Oral Elements in the Co-translation Process

With the introduction of an oral element into the translation process, the work on the translation inevitably turns dynamic. In presenting the original text orally to the written translator, the oral translator would probably not have produced a word-to-word translation. As is natural in human behavior, we talk with hand and body gestures. We may also vary our voices or our facial expressions for emphatic purposes from time to time. It is therefore not impossible that when Wei Yi narrated the original to Lin Shu, what the latter received might have been an audio message plus probably a visual image of the oral presenter. In fact, Dickens’s works are known to be most suitable for public reading and stage performance, “for his prose is highly auditory and his stories offer strong narrative, emotional, and comic opportunities” (Schlicke, 1999, p. 482). Dickens himself also spent his last 17 years giving public readings of some of his selected novels in both England and America. His audience loved his skills and uncanny gestures and Dickens loved responsive audiences, who often inspired him to better performance. Schlicke also relates some reviewers’ remarks to suggest that Dickens “does not only read his story; he acts it, taking on the visage, body-shape, and gestures, besides the voice of his characters” (1999, p. 484).

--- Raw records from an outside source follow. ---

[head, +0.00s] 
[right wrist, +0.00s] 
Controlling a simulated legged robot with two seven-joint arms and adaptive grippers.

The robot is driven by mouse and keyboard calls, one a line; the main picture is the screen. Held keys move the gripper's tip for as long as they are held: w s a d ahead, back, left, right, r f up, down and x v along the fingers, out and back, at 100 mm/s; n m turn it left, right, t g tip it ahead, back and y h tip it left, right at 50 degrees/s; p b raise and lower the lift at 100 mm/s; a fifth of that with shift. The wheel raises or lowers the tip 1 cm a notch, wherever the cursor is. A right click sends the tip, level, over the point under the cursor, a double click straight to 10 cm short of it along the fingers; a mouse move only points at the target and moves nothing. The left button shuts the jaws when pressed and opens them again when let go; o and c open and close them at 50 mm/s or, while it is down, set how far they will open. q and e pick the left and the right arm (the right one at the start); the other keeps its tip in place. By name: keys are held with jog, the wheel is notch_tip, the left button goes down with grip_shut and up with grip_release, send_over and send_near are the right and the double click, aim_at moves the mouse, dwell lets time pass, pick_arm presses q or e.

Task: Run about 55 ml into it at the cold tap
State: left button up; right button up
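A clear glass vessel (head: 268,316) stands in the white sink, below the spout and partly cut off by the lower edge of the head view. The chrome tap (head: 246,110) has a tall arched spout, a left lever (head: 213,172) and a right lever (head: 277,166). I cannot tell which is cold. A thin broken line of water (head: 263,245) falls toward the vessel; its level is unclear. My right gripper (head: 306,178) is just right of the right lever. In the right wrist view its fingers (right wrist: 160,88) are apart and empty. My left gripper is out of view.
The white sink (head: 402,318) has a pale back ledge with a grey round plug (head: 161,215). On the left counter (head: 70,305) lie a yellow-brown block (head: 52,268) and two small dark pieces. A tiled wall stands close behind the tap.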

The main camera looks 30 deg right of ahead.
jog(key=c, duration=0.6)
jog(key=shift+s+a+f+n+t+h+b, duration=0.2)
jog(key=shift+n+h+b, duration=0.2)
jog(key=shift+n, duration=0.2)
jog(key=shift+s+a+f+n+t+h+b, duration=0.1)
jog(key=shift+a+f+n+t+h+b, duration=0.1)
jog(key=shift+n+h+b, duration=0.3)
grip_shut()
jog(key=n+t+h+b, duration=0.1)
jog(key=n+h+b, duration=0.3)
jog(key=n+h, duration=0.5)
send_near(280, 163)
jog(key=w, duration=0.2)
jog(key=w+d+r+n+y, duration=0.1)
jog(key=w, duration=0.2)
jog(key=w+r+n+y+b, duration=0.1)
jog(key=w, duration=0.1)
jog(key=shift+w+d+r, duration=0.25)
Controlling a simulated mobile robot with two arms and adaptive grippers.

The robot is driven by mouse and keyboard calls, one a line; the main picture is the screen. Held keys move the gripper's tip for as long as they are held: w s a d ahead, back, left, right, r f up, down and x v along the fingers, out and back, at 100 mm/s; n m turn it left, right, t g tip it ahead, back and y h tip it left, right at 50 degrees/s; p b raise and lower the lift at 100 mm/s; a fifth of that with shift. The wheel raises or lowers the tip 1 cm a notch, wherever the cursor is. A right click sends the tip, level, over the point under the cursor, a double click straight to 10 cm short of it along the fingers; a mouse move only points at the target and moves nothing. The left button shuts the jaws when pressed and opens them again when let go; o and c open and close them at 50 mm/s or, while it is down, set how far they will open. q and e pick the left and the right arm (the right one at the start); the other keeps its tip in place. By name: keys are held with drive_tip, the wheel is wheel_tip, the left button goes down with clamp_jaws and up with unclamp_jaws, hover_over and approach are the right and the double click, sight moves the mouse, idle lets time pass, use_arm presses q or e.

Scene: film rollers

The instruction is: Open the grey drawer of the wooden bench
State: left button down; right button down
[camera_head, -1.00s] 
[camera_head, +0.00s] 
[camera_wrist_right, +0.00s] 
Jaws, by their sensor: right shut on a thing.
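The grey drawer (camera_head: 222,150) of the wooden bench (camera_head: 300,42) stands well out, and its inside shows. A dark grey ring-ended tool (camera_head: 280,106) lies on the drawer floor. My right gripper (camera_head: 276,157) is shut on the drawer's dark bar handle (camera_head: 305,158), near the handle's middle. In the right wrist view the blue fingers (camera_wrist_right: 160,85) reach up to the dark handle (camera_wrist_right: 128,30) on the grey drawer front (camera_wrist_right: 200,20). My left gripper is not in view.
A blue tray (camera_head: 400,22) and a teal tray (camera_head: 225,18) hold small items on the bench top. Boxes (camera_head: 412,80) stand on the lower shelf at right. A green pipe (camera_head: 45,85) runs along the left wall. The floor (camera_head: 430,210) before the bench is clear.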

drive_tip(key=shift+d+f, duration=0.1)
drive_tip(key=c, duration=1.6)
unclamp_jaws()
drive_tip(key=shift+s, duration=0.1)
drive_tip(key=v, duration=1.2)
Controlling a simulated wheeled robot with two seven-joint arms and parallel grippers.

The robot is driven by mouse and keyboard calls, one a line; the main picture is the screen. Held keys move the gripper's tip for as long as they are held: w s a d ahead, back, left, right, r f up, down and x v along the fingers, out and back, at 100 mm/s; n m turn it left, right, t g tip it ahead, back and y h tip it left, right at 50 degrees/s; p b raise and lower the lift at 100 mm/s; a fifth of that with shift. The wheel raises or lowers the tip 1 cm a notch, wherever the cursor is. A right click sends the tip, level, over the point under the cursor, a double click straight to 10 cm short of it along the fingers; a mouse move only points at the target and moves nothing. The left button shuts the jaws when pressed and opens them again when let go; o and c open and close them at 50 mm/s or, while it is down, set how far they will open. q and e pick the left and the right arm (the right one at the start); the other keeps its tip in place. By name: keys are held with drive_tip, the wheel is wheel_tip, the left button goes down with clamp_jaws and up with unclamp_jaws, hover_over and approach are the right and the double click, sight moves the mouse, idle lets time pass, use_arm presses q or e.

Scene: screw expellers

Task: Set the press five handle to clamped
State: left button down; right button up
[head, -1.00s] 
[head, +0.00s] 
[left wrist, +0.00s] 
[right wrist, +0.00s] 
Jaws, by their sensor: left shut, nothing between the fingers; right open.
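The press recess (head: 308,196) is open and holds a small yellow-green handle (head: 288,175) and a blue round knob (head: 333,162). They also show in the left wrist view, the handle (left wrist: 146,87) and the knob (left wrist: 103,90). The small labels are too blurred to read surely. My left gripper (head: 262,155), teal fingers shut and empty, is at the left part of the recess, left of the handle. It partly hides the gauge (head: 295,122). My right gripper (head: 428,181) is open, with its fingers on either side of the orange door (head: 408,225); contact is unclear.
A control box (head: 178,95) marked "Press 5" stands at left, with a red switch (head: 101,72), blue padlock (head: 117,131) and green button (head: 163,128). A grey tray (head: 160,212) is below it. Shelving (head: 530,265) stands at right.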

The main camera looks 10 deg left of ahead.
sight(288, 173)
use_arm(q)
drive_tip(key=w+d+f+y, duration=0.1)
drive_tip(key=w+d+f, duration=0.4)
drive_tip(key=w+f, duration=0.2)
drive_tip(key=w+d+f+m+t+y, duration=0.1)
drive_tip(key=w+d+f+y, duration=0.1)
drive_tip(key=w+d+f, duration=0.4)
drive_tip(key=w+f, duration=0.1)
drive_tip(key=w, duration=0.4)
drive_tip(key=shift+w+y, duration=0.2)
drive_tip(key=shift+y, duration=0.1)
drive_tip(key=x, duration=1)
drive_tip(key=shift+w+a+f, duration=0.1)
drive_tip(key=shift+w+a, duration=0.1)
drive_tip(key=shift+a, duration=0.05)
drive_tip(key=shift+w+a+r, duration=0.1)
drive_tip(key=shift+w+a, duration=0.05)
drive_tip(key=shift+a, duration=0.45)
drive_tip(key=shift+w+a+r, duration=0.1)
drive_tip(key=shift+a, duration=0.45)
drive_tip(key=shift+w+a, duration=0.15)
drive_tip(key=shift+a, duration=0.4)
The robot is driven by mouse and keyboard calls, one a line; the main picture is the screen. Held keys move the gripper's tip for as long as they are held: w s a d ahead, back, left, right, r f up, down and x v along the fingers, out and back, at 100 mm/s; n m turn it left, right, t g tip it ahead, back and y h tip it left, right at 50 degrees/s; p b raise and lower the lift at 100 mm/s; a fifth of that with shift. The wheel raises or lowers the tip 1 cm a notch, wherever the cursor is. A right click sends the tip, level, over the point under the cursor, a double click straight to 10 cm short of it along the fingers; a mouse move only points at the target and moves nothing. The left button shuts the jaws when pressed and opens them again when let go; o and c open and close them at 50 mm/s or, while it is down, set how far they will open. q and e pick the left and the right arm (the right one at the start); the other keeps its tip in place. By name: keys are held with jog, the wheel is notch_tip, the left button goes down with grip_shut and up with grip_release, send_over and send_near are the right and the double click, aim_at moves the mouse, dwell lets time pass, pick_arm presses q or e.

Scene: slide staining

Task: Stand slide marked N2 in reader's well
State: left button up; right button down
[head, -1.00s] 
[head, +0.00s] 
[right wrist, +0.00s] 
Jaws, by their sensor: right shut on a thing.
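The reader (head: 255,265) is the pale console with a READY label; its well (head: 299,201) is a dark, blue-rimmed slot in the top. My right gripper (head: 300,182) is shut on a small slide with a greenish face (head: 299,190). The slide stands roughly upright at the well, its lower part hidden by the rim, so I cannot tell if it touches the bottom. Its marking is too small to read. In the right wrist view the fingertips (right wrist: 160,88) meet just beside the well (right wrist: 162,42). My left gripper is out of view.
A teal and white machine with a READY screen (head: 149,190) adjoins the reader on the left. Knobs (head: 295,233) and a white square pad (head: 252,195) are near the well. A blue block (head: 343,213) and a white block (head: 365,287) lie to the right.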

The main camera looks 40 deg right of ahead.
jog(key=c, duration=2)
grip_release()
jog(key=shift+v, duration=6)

As an admirer of Dickens’s literary achievement, who also shared his passion for drama and stage performance, Wei Yi could possibly be doing his version of “public reading” for Lin Shu. In presenting different characters in David Copperfield, Wei Yi might have adopted a monopolyloguistic approach, whereby he varied voices and physical gestures to “perform” them. Besides, the oral translator may insert textual changes, adaptations or modifications in his rendition, with reference to the needs or the input of the written translator, who acts also as an audience in the process of receiving an audio version of the original. Given the complexity of the co-translation process, one cannot pin down absolutely, in general terms, whether the changes made in the translation were made by either the written translator or the oral translator alone. After all, their discussions and joint decisions could also be factors which help to explain why the translation became what it was.

As a bridge between Western fiction and Lin Shu, Wei Yi served as a cultural and linguistic go-between. He actually helped Lin Shu by providing him with knowledge of English culture and literature. In his preface to the translation of Tales from Shakespeare (1904), Lin Shu recalls:

My dear friend Wei Yi, who is young in years and yet whose learning is extensive, is thoroughly familiar with Western languages… At night in our spare time, Wei Yi by chance brought up one or two items of Shakespeare’s writings. I then wrote them down…

Chen & Xia, 1997, p. 139

In the preface to the translation of Joan Haste (1905), Lin Shu points out that it was Wei Yi who told him that novels had a high status in the West, and novelists were highly valued, unlike in China, where novels were considered a “minor enterprise” (xiaodao). This suggests that Wei Yi conversed quite freely with Lin Shu in their translation process. The quality of their translation was also enhanced as a result of their joint effort and combined expertise. Wei Yi was a gifted orator and had a genuine interest in Chinese drama.[7] In his preface to the translation of “Westminster Abbey” of The Sketch Book (1907), Lin Shu says :

This text was casually interpreted by Wei Yi, and casually reproduced by me. It was left in a worn-out bamboo basket for a few months, before I picked it up and read it again one day. I was touched by the story and was impressed by the meaning behind. The quality of the work went beyond the linguistic abilities of either Wei Yi or mine.

Lin, 1997, p. 92

His close reading of the original and his lively and accurate oral translation of the text did largely facilitate Lin Shu’s rewriting (see Compton, 1971, p. 266).[8] Is it then possible to document Wei Yi’s contribution in the translated text in more concrete terms, other than simply pointing out that he was “Lin Shu’s oral translator”? How possible is it to make the oral translator’s contribution visible textually?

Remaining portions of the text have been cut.